Goal
Show all lines holding "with".
------------------------------------------------------------------------
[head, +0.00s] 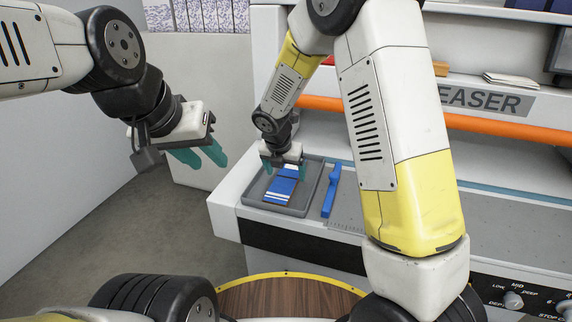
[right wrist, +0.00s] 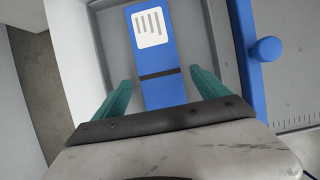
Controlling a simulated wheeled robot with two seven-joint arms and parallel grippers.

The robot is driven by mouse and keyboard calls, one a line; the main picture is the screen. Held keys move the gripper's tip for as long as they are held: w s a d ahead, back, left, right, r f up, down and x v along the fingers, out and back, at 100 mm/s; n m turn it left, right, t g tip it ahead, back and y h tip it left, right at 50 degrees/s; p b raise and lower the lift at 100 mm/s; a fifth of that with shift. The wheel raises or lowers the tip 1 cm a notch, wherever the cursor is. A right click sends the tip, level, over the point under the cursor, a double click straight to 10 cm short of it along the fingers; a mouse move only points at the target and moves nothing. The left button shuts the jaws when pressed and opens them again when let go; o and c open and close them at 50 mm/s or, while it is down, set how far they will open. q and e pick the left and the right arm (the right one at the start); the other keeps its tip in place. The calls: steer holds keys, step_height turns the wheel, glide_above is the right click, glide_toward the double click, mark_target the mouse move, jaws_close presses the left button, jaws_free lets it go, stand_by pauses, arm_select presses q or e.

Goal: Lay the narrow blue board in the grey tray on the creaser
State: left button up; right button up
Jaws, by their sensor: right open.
------------------------------------------------------------------------
Solution to the exercise
Controlling a simulated wheeled robot with two seven-joint arms and parallel grippers.
The robot is driven by mouse and keyboard calls, one a line; the main picture is the screen. Held keys move the gripper's tip for as long as they are held: w s a d ahead, back, left, right, r f up, down and x v along the fingers, out and back, at 100 mm/s; n m turn it left, right, t g tip it ahead, back and y h tip it left, right at 50 degrees/s; p b raise and lower the lift at 100 mm/s; a fifth of that with shift. The wheel raises or lowers the tip 1 cm a notch, wherever the cursor is. A right click sends the tip, level, over the point under the cursor, a double click straight to 10 cm short of it along the fingers; a mouse move only points at the target and moves nothing. The left button shuts the jaws when pressed and opens them again when let go; o and c open and close them at 50 mm/s or, while it is down, set how far they will open. q and e pick the left and the right arm (the right one at the start); the other keeps its tip in place. The calls: steer holds keys, step_height turns the wheel, glide_above is the right click, glide_toward the double click, mark_target the mouse move, jaws_close presses the left button, jaws_free lets it go, stand_by pauses, arm_select presses q or e.

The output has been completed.